Among the roughly 110 donors listed on its website are AFSCME, a union group for government employees; the Google News Initiative Journalism Emergency Relief Fund; the Piedmont Environmental Council and Coalition for Smarter Growth; and a host of individuals, charitable funds and other organizations.

States Newsroom also said it has received 25,000 contributions of $500 or less.

A 2019 story published on Governing.com reported that the States Newsroom network was launched as a sponsored project of the Hopewell Fund, which it described as a left-leaning nonprofit group focused on “social change” projects. Chris Fitzsimon, the publisher and director at States Newsroom who once founded a left-leaning think tank in North Carolina, said Hopewell had provided back end support, but not funding, according to the Governing story.

Debate over media access has flared periodically in New Mexico politics. The Santa Fe Reporter, a weekly newspaper, received a $360,000 settlement from the state of New Mexico after accusing then-Gov. Susana Martinez of violating the state Inspection of Public Records Act.

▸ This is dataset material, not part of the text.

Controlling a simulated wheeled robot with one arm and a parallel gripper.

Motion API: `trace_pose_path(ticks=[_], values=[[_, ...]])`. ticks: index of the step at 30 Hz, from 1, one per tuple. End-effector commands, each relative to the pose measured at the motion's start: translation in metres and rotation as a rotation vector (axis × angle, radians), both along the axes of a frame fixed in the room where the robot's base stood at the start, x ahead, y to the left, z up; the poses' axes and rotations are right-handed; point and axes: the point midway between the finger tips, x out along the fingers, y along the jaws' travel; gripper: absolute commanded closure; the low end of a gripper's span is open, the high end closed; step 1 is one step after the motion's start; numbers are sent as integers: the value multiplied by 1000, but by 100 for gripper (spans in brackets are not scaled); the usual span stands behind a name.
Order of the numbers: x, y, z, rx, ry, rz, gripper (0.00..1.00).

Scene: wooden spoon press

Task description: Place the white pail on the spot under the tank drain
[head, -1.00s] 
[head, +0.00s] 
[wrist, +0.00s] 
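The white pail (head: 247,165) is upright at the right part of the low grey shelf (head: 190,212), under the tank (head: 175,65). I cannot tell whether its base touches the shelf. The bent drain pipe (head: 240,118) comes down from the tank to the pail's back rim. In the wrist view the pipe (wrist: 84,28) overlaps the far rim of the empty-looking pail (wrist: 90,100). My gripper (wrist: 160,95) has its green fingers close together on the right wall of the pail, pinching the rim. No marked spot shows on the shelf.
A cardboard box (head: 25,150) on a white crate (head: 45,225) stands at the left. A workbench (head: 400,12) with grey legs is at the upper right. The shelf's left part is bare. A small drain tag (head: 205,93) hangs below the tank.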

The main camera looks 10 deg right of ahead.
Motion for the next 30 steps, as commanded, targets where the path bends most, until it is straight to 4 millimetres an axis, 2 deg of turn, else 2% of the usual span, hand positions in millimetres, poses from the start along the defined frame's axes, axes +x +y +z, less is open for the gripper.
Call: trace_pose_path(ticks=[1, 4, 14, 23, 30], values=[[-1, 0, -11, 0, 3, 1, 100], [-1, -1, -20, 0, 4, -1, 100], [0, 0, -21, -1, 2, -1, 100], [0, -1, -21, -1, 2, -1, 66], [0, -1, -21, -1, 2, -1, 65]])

The agreement came after the paper won a court ruling in 2017 that said the Martinez administration had violated the records law. The Santa Fe Reporter, however, didn’t prevail on a separate claim, which alleged the administration had violated the “free press” clause of the state Constitution by illegally denying access to information that was provided to other news outlets.

Lujan Grisham has also faced some media access questions. The balls in the evening of her 2019 inauguration, for example, were closed to the press.

Full editorial control

Source Editor in Chief Marisa Demarco – a longtime journalist who has worked for KUNM, the Albuquerque Tribune and the Weekly Alibi – said she has full editorial control over the publication, which operates a website and shares its work with newspapers and other media outlets.

“Nobody has ever told me what to publish or what frame the articles should take or anything like that,” Demarco said in an interview. “We are a completely independent shop.”

The organization, she noted, has won awards this year, including first place from the regional Society of Professional Journalists for political news, for a story on mistakes in state budget legislation.

The publication’s reporters, Demarco said, adhere to the SPJ ethics code, which calls for fair, accurate reporting.

Demarco said Griswold registered to attend the Ronchetti rally as a member of the public while she also sought a press credential for the organization to cover it.

The night before the rally, Demarco said, Knell said he was denying a credential based on their “past interactions.” The only previous complaint, Demarco said, had been about a story centering on Ronchetti’s appearance on a radio show, where the host asked him about his stance on the far-right militia group the Oath Keepers and others.

In any case, Griswold had a public ticket to Sunday’s rally and drove down to cover it. Private security at the door had a picture of him and denied him entry.

Griswold – a member of the Native American Journalists Association and winner this year of awards from NAJA and SPJ – made a sign identifying himself as a journalist and interviewed people as they left the rally.